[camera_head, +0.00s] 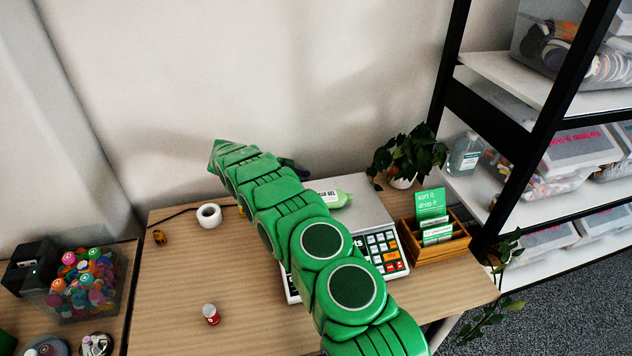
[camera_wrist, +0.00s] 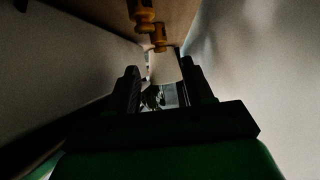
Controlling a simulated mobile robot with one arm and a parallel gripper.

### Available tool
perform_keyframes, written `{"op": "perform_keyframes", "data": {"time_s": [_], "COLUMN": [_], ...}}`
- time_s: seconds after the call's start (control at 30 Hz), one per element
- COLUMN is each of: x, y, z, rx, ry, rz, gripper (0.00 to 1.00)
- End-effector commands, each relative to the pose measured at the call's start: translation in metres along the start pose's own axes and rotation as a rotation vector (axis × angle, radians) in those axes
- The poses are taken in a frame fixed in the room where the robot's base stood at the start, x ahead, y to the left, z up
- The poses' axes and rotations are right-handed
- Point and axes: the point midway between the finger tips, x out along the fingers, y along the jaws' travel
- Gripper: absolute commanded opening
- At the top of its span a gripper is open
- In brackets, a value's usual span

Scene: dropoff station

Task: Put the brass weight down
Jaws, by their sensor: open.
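A small brass weight (camera_head: 158,237) stands on the left part of the wooden table (camera_head: 180,285). Another brass-coloured piece (camera_head: 241,211) shows beside my green arm, partly hidden by it. In the wrist view, two brass weights, one nearer (camera_wrist: 143,15) and one farther (camera_wrist: 158,38), show at the top, beyond my fingers. My gripper (camera_wrist: 160,88) is open, with its dark fingers apart and no weight between them. In the head view my arm hides most of the gripper.
A wooden card box (camera_head: 440,248) and plant (camera_head: 408,155) stand at right.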

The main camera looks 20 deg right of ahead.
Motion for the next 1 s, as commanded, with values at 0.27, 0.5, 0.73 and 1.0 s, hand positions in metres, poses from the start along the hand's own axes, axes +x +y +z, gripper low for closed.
● ● ● ●
• [DIRECTIONS FOR THIS TASK]: Copy all lines from the data that hold the word "axes".

• [RESPONSE BELOW]:
- End-effector commands, each relative to the pose measured at the call's start: translation in metres along the start pose's own axes and rotation as a rotation vector (axis × angle, radians) in those axes
- The poses' axes and rotations are right-handed
- Point and axes: the point midway between the finger tips, x out along the fingers, y along the jaws' travel
Motion for the next 1 s, as commanded, with values at 0.27, 0.5, 0.73 and 1.0 s, hand positions in metres, poses from the start along the hand's own axes, axes +x +y +z, gripper low for closed.

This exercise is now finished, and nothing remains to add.